The below code encodes and decodes the test string “leane.dev is my bedtime read; counting bits guaranteed”.
if __name__ == '__main__':
tree = Huffman_Tree()
### My Example ###
example_str = "leane.dev is my bedtime read; counting bits guaranteed"
encoded_example = tree.encode(example_str)
print(f'The encoded example is: \n{encoded_example} \n with length {len(encoded_example)} \n while original length'
f' was {len(example_str)}\n')
print(f'Encoding table is: \n {tree.encoding_table}')
print(f'Decoding table is: \n {tree.decoding_table}')
decoded_str = tree.decode(encoded_example)

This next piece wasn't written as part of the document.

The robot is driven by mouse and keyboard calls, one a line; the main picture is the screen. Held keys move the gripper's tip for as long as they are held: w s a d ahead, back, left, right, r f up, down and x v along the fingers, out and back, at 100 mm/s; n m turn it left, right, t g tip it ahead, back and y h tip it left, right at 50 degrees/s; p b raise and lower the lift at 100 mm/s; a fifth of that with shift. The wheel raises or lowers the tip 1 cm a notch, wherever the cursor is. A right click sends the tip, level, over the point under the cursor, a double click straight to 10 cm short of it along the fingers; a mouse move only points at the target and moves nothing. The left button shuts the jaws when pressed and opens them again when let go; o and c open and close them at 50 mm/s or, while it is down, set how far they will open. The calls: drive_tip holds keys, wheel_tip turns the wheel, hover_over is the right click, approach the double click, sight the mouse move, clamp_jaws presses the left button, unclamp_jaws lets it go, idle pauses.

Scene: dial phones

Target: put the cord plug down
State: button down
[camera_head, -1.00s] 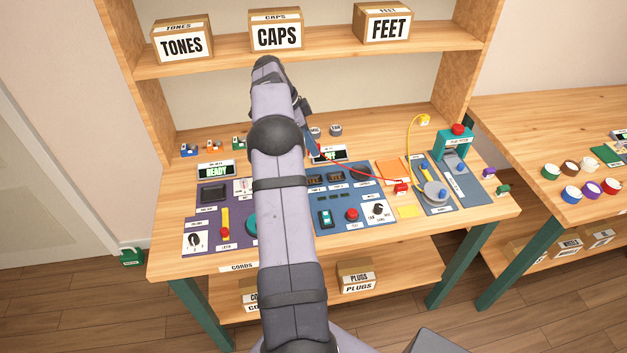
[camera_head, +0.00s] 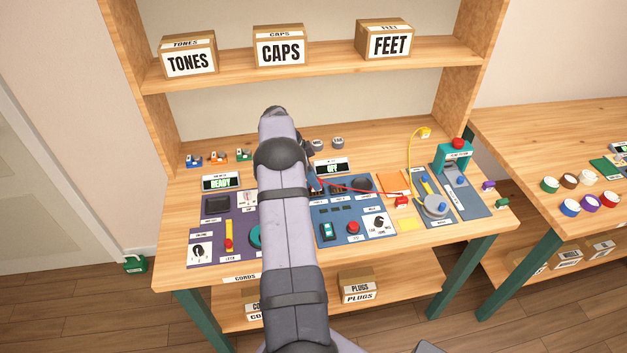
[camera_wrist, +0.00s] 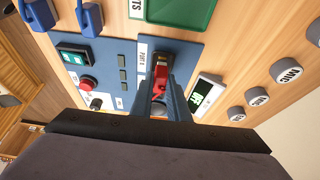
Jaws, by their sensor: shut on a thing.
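My gripper (camera_wrist: 163,98) is shut on the red cord plug (camera_wrist: 160,75) in the wrist view. The plug sits between the fingers, over a dark slot area on the blue panel labelled as a port. I cannot tell whether the plug touches the panel or is in the port. In the head view the gripper (camera_head: 315,184) is low over the blue panel (camera_head: 340,232), mostly hidden by my arm.
A display reading OFF (camera_head: 332,167) stands behind the blue panel. A purple panel (camera_head: 207,231) is to the left. A yellow cord (camera_head: 411,160), an orange pad (camera_head: 392,184) and a teal press (camera_head: 455,157) are to the right. Grey round caps (camera_head: 337,143) lie at the back.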

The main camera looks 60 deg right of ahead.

print(f'Decoded string is: {decoded_str}')
The encoded example is:
10001110101111110101011010100110111110101011010000010110010110001010000101100100111011100110101011111101011110010110110101000101111000001111000111011110110000101000011010010000010110000001011111111011111100011011011001
with length 218
while original length was 54
Encoding table is:
{'s': '0000', 'u': '0001', 't': '001', ' ': '010', 'y': '01100', '.': '011010', ';': '011011', 'a': '0111', 'b': '10000', 'c': '100010', 'l': '100011', 'd': '1001', 'e': '101', 'g': '11000', 'm': '11001', 'i': '1101', 'n': '1110', 'o': '111100', 'v': '111101', 'r': '11111'}
Decoding table is:
{'0000': 's', '0001': 'u', '001': 't', '010': ' ', '01100': 'y', '011010': '.', '011011': ';', '0111': 'a', '10000': 'b', '100010': 'c', '100011': 'l', '1001': 'd', '101': 'e', '11000': 'g', '11001': 'm', '1101': 'i', '1110': 'n', '111100': 'o', '111101': 'v', '11111': 'r'}
Decoded string is: leane.dev is my bedtime read; counting bits guaranteed
Encoding this 54 characters example string would have required 432 bits or 54 bytes following the ASCII scheme.
Using the Huffman’s algorithm, we could do it with only 218 bits, representing a 50% compression.
Even assuming a 7 bits ASCII encoding, we reach a 43% compression!